Lastly, this example shows how to combine the results to a single vector. In this case, each result, regardless of the evaluation of the conditions, is written to an initially empty vector (c).

b <- c(1, 3, 5, 7, 9, 11)
c = c()
for(num in b){
  if(num <= 6){
    c=c(c, paste(num, "is less than or equal to 6.", sep=" "))
  }else if(num > 6 & num <10){
    c=c(c, paste(num, "is between 10 and 6.", sep=" "))
  }else{
    c=c(c, paste(num, "is greater than or equal to 10.", sep=" "))
  }
}
print(c)
[1] "1 is less than or equal to 6."      "3 is less than or equal to 6."     
[3] "5 is less than or equal to 6."      "7 is between 10 and 6."            
[5] "9 is between 10 and 6."             "11 is greater than or equal to 10."

Next and Break

In a for loop it is possible to stop the loop prematurely. For example, the next statement will allow you to skip over the next statement in the loop while break will allow you to exit the loop completely. This is demonstrated in the example below.
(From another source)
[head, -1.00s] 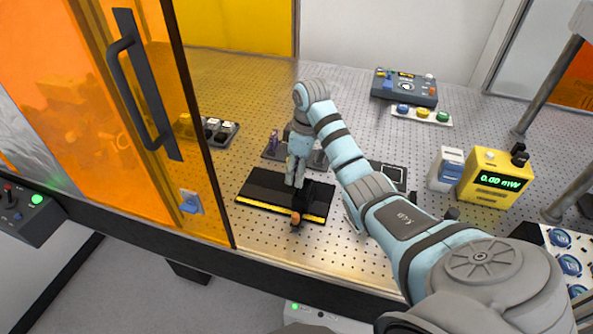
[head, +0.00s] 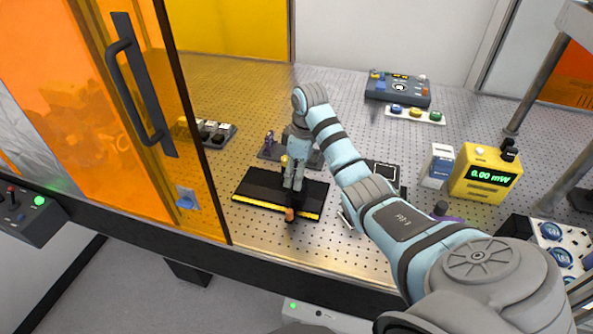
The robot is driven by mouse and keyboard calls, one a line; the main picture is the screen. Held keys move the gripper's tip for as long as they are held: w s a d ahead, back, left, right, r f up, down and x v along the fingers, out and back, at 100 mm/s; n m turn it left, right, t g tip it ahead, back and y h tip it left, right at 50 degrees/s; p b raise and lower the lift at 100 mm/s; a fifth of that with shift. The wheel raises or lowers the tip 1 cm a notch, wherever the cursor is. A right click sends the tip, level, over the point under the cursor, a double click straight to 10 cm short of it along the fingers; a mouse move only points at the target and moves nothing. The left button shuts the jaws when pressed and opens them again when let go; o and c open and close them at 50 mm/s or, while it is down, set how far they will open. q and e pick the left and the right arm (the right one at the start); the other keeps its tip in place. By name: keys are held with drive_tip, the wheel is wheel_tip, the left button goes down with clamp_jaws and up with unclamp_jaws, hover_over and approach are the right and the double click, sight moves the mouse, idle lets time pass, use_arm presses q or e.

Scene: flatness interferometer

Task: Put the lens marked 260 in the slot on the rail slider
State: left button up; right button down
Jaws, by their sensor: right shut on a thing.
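My right gripper (head: 292,188) points down over the black rail (head: 255,190) with the yellow front edge. It is shut on a small thing at the rail, probably the lens, but its fingers hide it and no 260 mark is readable. The slider is mostly hidden under the fingers; a dark part with an orange-brown end (head: 290,214) sticks out at the rail's front. I cannot tell whether the held thing is in the slot. A dark holder (head: 268,153) with a purple-handled piece (head: 269,140) stands behind the rail, partly covered by my gripper. My left gripper is not in view.
An orange door (head: 120,110) with a dark handle stands at the left. A yellow meter reading 0.00 mW (head: 487,174) and a white-blue box (head: 439,165) stand at the right. A control box (head: 398,88) and a button strip (head: 414,114) are at the back. The perforated table between is mostly clear.

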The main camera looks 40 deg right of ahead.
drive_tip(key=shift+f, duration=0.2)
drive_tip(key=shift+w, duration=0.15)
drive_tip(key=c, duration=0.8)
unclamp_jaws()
First, I generate a sequence of numbers from 1 to 21. Then I set up a for loop that will append the number to an empty vector (b) unless it is an odd number (in this case modulus will yield a remainder of 1). I do this using next inside of an if statement, which will cause the loop to skip the odd numbers. I also don’t want to append values larger then 15 to the vector, so I use break to stop the loop once it reaches 15.

a <- seq(1, 21, by=1)
b <- c()
for (i in a) {
  if(i%%2 == 1){
    next
  }
  if(i > 15){
    break
  }
  
  b <- c(b, i)
}

print(b)
[1]  2  4  6  8 10 12 14

Which

Which in R is used to return the index for features in a vector or rows in a data frame that meet a certain criteria. You could then use these indices for selection.

y <- sample(1:255, 15, replace=TRUE)
which(y > 100)
 [1]  2  4  5  7  8  9 11 12 13 14

Other Useful Packages

Below are a list of other packages with associated descriptions that are useful for making your code more concise, efficient, and/or powerful. We will not discuss these packages in this course. However, if you are interested there are many resources available online.

  1. purrr: tidyverse package for working with functions and lists
  2. furrr: tidyverse package for parallel processing and distributed computing
  3. doParallel: supports parallel computing using multiple CPU cores
  4. glue: allows for passing variables into strings and simplified string concatenation

Using loops to process large data sets, such as looping through every row in a large data frame, can be slow and not computationally efficient. To alleviate this issue, base R provides a series of apply() functions.

  • apply(): apply a defined function to every row or column in a data frame or matrix
  • lapply(): apply function to all elements in a list and return a list object
  • sapply(): apply function to all elements in a list and return a vector or matrix
  • tapply(): apply function to groups of elements in a vector or data frame column

Concluding Remarks

Now that you have an understanding of programming in R, we can move on to a discussion of data analysis in R. Throughout this course, we will apply the coding, data manipulation, and analysis techniques learned in these early sections. In the next section we will explore data summarization and simple statistical tests.